(Records of robot episodes)
┌──

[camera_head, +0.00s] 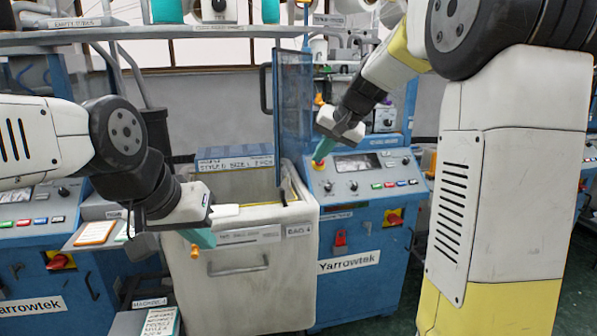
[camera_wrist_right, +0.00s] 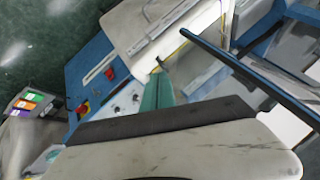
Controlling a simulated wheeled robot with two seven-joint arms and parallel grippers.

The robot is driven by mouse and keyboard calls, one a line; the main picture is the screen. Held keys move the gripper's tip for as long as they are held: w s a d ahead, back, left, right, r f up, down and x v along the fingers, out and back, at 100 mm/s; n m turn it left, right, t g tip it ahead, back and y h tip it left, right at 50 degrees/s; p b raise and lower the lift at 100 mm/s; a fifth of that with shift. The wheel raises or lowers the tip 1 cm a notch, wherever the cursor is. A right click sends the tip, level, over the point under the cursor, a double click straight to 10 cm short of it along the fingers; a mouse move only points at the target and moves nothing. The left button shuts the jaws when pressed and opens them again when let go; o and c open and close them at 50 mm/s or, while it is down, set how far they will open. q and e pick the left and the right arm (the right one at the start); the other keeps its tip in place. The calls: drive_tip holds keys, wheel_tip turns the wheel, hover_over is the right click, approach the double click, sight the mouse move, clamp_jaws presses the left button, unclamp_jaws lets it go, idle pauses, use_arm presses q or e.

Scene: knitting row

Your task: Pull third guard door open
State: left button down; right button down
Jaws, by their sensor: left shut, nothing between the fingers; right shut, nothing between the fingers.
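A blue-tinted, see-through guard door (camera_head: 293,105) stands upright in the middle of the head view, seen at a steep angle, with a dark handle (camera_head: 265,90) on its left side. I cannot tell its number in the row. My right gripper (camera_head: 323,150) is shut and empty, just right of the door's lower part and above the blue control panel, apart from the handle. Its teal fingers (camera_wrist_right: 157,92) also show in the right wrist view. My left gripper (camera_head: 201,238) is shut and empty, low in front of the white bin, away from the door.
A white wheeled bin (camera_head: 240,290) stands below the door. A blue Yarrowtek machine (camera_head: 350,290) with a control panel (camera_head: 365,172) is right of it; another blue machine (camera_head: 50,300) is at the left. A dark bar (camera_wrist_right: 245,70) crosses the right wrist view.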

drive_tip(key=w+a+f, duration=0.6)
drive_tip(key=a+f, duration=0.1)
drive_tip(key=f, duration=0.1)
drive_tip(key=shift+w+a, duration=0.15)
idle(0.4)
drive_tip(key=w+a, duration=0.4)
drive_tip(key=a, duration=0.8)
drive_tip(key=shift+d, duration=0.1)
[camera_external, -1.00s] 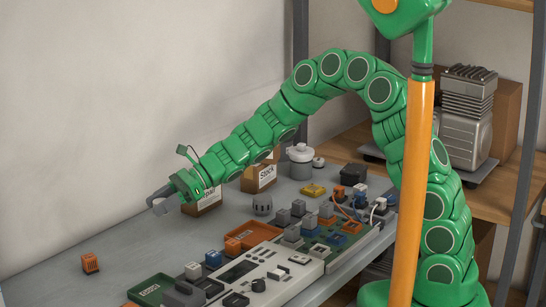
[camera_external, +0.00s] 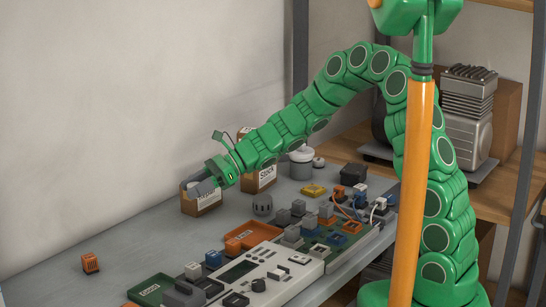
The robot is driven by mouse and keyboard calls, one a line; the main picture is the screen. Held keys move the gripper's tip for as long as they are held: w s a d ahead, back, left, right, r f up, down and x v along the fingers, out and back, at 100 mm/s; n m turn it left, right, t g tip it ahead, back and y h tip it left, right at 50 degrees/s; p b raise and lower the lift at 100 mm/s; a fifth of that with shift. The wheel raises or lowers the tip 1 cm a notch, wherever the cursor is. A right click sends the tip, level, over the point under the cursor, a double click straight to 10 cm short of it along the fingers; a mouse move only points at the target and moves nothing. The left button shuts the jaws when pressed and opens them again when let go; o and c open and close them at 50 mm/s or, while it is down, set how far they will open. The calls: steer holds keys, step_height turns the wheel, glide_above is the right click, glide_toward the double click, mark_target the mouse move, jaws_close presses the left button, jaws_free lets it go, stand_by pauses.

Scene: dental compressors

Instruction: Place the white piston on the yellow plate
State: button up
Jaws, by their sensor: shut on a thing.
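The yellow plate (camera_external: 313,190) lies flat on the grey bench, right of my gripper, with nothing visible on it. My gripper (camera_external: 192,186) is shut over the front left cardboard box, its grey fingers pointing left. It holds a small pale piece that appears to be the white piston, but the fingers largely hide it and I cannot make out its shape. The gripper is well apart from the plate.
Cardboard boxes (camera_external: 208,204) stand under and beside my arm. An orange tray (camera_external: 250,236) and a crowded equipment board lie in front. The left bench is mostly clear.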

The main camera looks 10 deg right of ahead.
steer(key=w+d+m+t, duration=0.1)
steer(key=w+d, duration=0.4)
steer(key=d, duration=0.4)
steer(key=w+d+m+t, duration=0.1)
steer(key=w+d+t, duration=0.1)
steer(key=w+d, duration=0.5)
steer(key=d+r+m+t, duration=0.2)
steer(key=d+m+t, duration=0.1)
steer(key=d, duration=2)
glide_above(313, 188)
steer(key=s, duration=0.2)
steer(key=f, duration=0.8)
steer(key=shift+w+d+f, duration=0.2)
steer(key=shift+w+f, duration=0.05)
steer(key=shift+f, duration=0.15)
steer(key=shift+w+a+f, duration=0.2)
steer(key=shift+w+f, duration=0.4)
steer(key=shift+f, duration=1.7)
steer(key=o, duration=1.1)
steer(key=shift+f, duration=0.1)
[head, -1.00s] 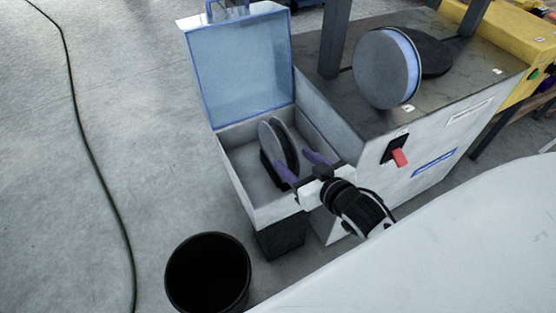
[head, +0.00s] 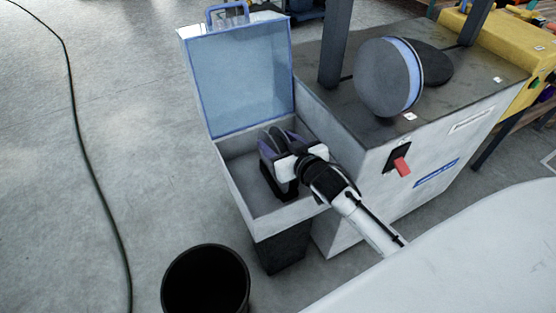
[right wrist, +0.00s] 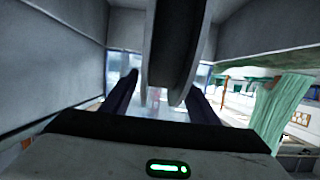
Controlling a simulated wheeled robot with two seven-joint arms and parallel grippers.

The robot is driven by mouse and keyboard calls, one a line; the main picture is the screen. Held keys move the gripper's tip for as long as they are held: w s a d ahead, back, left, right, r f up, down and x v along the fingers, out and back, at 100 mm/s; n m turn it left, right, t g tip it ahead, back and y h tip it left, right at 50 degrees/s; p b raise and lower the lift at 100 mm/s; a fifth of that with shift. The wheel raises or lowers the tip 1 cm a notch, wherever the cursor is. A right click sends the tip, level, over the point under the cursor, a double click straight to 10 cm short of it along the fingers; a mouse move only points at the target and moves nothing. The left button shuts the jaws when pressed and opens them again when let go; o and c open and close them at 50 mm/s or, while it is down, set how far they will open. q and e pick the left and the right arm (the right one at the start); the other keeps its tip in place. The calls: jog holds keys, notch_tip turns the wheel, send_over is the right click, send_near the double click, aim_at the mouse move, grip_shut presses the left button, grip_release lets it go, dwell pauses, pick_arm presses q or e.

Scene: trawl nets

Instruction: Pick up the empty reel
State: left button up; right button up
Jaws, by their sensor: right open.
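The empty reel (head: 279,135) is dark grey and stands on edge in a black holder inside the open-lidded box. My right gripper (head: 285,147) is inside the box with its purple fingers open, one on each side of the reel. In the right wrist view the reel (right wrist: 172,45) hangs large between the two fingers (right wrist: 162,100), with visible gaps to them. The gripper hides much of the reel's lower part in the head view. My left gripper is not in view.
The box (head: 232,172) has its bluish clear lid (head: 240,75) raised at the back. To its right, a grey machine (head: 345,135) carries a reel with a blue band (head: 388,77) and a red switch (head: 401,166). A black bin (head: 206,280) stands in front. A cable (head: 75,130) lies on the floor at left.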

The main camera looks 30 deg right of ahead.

└──

## BRIEF
Copy, from the material above, each line in which the string "Scene" occurs.

## FINISHED EXERCISE
Scene: knitting row
Scene: dental compressors
Scene: trawl nets

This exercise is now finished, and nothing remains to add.